> _Written instruction_: In full and without alteration, repeat the material.

— begin Material provided —

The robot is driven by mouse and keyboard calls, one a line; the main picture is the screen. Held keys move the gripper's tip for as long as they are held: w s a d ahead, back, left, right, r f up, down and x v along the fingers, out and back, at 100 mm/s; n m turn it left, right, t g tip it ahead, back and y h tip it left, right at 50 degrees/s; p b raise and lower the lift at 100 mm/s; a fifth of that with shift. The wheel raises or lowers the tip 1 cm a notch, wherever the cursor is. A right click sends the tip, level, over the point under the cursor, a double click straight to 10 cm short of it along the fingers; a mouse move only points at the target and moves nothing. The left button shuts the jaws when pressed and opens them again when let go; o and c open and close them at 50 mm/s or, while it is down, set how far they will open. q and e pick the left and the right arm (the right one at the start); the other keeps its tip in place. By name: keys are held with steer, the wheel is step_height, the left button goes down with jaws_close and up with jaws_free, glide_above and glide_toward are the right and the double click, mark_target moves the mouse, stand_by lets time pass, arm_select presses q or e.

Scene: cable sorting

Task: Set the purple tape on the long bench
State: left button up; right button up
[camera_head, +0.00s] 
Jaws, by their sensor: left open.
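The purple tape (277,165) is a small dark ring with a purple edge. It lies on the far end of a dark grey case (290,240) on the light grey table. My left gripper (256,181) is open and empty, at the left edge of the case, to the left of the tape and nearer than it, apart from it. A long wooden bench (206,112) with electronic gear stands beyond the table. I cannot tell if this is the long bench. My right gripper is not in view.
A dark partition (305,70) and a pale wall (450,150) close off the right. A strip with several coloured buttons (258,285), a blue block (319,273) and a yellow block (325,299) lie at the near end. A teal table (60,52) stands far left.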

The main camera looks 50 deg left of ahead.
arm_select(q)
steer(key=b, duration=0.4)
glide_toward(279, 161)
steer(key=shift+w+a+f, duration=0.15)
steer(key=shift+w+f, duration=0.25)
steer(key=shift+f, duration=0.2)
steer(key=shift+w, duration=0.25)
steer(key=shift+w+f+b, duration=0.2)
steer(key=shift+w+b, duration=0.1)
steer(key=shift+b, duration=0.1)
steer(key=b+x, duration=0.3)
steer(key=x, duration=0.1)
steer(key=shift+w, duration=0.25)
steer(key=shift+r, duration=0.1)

— end Material provided —

> _The answer_:
The robot is driven by mouse and keyboard calls, one a line; the main picture is the screen. Held keys move the gripper's tip for as long as they are held: w s a d ahead, back, left, right, r f up, down and x v along the fingers, out and back, at 100 mm/s; n m turn it left, right, t g tip it ahead, back and y h tip it left, right at 50 degrees/s; p b raise and lower the lift at 100 mm/s; a fifth of that with shift. The wheel raises or lowers the tip 1 cm a notch, wherever the cursor is. A right click sends the tip, level, over the point under the cursor, a double click straight to 10 cm short of it along the fingers; a mouse move only points at the target and moves nothing. The left button shuts the jaws when pressed and opens them again when let go; o and c open and close them at 50 mm/s or, while it is down, set how far they will open. q and e pick the left and the right arm (the right one at the start); the other keeps its tip in place. By name: keys are held with steer, the wheel is step_height, the left button goes down with jaws_close and up with jaws_free, glide_above and glide_toward are the right and the double click, mark_target moves the mouse, stand_by lets time pass, arm_select presses q or e.

Scene: cable sorting

Task: Set the purple tape on the long bench
State: left button up; right button up
[camera_head, +0.00s] 
Jaws, by their sensor: left open.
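The purple tape (277,165) is a small dark ring with a purple edge. It lies on the far end of a dark grey case (290,240) on the light grey table. My left gripper (256,181) is open and empty, at the left edge of the case, to the left of the tape and nearer than it, apart from it. A long wooden bench (206,112) with electronic gear stands beyond the table. I cannot tell if this is the long bench. My right gripper is not in view.
A dark partition (305,70) and a pale wall (450,150) close off the right. A strip with several coloured buttons (258,285), a blue block (319,273) and a yellow block (325,299) lie at the near end. A teal table (60,52) stands far left.

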The main camera looks 50 deg left of ahead.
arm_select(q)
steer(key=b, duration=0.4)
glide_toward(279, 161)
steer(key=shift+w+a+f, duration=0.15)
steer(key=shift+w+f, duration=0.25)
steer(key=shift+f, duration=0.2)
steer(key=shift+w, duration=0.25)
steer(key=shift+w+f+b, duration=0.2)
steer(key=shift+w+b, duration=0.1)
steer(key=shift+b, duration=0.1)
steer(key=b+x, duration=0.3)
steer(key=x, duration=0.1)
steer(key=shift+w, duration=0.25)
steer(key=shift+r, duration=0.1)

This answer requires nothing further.